Desde entonces mucha agua ha corri­do bajo los puentes. Ambos nos vinimos del Quindío y nos radicamos en Bogotá. Culminadas las metas labora­les, nuestro compromiso vital es el mun­do de las letras. Yo he visto ascender al amigo en el ámbito de las academias –de la Lengua, de Historia, de la Sociedad Bolivariana– y soy testigo y admirador de su fecunda tarea en periódicos y revistas, y de su escritura de libros.

Ha incursionado en casi todos los gé­neros literarios y esto lo convierte en es­critor universal, tanto por la vastedad de los temas que domina como por la pro­fundidad de su obra. Aparte de crítico li­terario (su destacada actitud inicial), maneja con buen éxito el ensayo, la novela, el cuento, la biografía, la historia y el periodismo. Y ha hecho sus primeras revelaciones poéticas, que está a punto de ampliar en su libro Las esclusas del tiempo. No sería extraño que mañana nos sorprendiera con una obra de teatro.
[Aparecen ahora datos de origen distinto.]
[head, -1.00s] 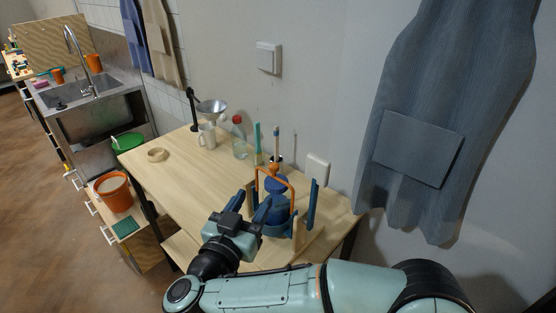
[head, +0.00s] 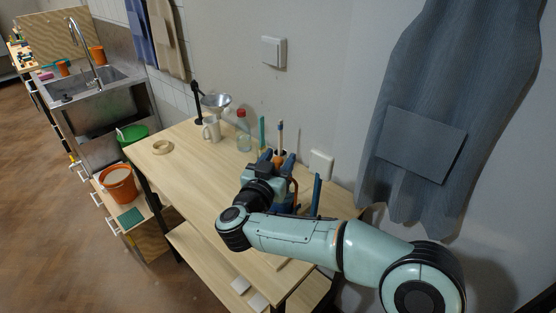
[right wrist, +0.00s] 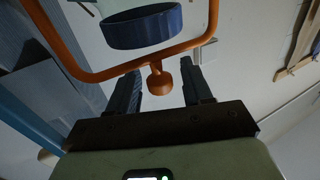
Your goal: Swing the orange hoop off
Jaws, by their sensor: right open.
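The orange hoop (head: 294,190) is mostly hidden behind my right gripper (head: 281,159) in the head view. The right wrist view shows more of the hoop (right wrist: 109,72), a bent orange bar with a round knob (right wrist: 161,82) at its middle. My right gripper (right wrist: 160,76) is open, with one dark finger on each side of the knob. I cannot tell whether either finger touches it. A dark blue round part (right wrist: 143,26) lies within the hoop's outline. A blue upright (head: 316,194) stands to the right of the hoop. My left gripper is not in view.
The wooden table (head: 190,182) is clear at its left front. A grey apron (head: 425,140) hangs at the right.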

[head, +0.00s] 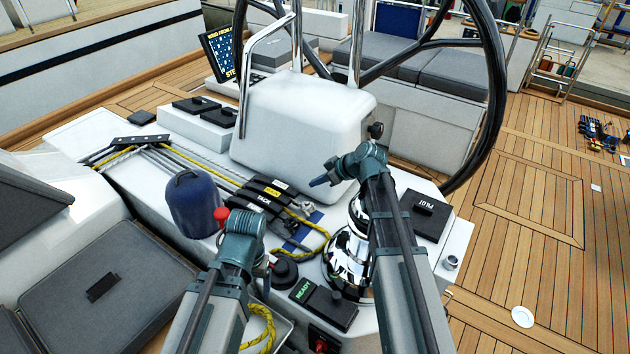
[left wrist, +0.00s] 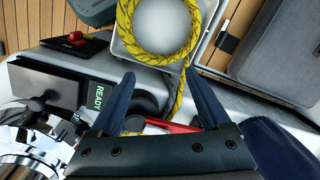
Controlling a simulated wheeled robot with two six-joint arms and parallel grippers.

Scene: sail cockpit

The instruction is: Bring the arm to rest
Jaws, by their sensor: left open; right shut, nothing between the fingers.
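My left gripper (left wrist: 163,85) is open, and I see nothing held between its two dark blue fingers. In the left wrist view it hangs over the console, with a red bar (left wrist: 170,127) and a yellow rope (left wrist: 178,95) beyond the fingers. In the head view my left arm (head: 238,240) reaches in at the lower middle, and its fingers are mostly hidden behind the wrist. My right gripper (head: 319,182) is shut and empty. It points left above the console, near the white pedestal and the chrome winch.
A chrome winch (head: 346,262) stands beside my right arm. A blue cylindrical bag (head: 194,205), rope clutches (head: 262,193) and a READY box (head: 322,304) are close by. The steering wheel (head: 492,90) rises behind. The teak deck (head: 540,240) at right is mostly clear.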

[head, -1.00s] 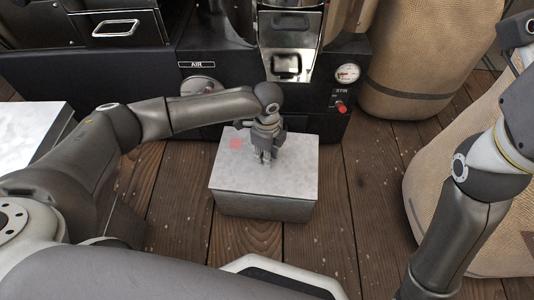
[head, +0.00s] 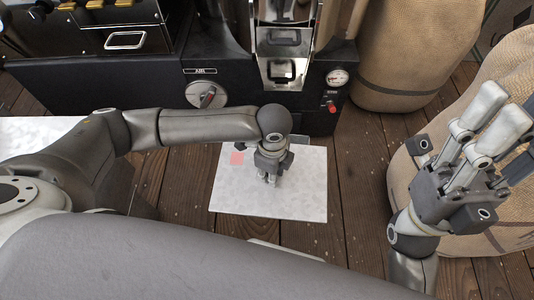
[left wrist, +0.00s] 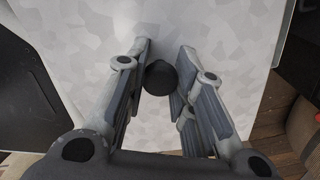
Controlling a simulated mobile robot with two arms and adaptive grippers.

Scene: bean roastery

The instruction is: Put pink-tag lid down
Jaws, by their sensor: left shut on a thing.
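The pink-tag lid (head: 305,195) is a flat, pale grey, mottled plate with a small pink square tag (head: 237,158) near its left edge. It lies level in the middle of the head view. My left gripper (head: 268,180) points down at the lid and is shut on its dark round knob (left wrist: 160,77), which sits between the fingers in the left wrist view. No box side shows under the lid, and what is beneath it is hidden. My right gripper (head: 503,105) is raised at the right, fingers upward, apart and empty.
The black roaster (head: 230,118) with a dial and red knob stands just behind the lid. Burlap sacks (head: 415,60) stand at the back right and right. Another pale flat surface (head: 35,128) is at the left. Bare plank floor (head: 352,215) lies right of the lid.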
Tiene ocho libros inéditos. Este bagaje, que se suma a su obra editada, es demostrativo de su resuelta vocación literaria. Ratón de biblioteca, que pasa horas in­tensas entre montañas de libros y la confección de escritos suyos de toda índole, parece que fuera un alma insomne.

Estos comentarios se me ocu­rren después de leer su último li­bro, Cicerón y el jabalí. Son 24 cuentos de admirable brevedad, que dibujan escenas comunes, tomadas sin duda de la comar­ca quindiana donde fue por varios años atento observador del me­nudo acontecer parroquial. La sen­cilla y en ocasiones perturbadora cotidianidad está calcada aquí con gracia y geniales toques de fi­losofía. Esos cuadros dibujan las costumbres y la pintoresca historia de los pueblos.

En prosa amena y descriptiva –con la invención de curiosos nom­bre de personajes, tan caracterís­ticos del Quindío–, el narrador re­sulta ágil creador de ambien­tes. Y hace de lo fugaz, como debe ser el fin del cuento, materia per­durable para el goce de los lectores.

La Crónica del Quindío, Armenia, 28-II-1998.